I have been reading Nathan Marz' article about how to beat the CAP theorem with the Lambda Architecture and don't understand how immutable data will make eventual consistency less complex.
The following paragraph is taken from the article:
The key is that data is immutable. Immutable data means there's no such thing as an update, so it's impossible for different replicas of a piece of data to become inconsistent. This means there are no divergent values, vector clocks, or read-repair. From the perspective of queries, a piece of data either exists or doesn't exist. There is just data and functions on that data. There's nothing you need to do to enforce eventual consistency, and eventual consistency does not get in the way of reasoning about the system.
Imagine the following example: I have a distributed insert-only database with two nodes A and B and both hold the record [timestamp=1; id=1; value=10]
. Then at the same time, there is an insert against node A which results in [timestamp=2; id=1; value=20]
and a read against node B for record with id=1
.
How is solving the problem of eventual consistency less complex with that example than for databases with update possibility?
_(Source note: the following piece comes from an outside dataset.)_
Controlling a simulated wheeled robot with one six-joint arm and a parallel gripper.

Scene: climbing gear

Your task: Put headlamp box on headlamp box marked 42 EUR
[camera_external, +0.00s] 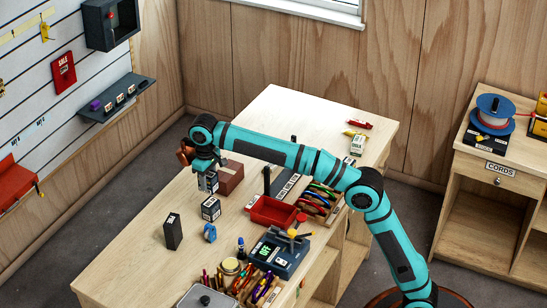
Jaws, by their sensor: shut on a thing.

I'm not 100% I got it right, but I'll try to explain anyway.
Consider an example - you have 2 databases accepting writes/reads, connected with a network link. The link goes down, resulting in a network partition. We want our system to be CAP available, so we accept writes/reads in both databases.
When working with mutable data structures: suppose a client, connected to the 1st database, wants to update value for record X to A and another client, connected to the 2nd database, wants to update that value to B. Since our system is available, we accept both writes in both databases, but we will have to resolve the conflict once the network parittion is gone. This will result in one of the update being lost.
With immutable data structures, you wouldn't update the data but insert, so both writes would be there after the network paritition is gone. You'd still need some kind of time synchronization though in order to preserve the operation order which can be very tricky (see the comment in the article from Sebastien Diot).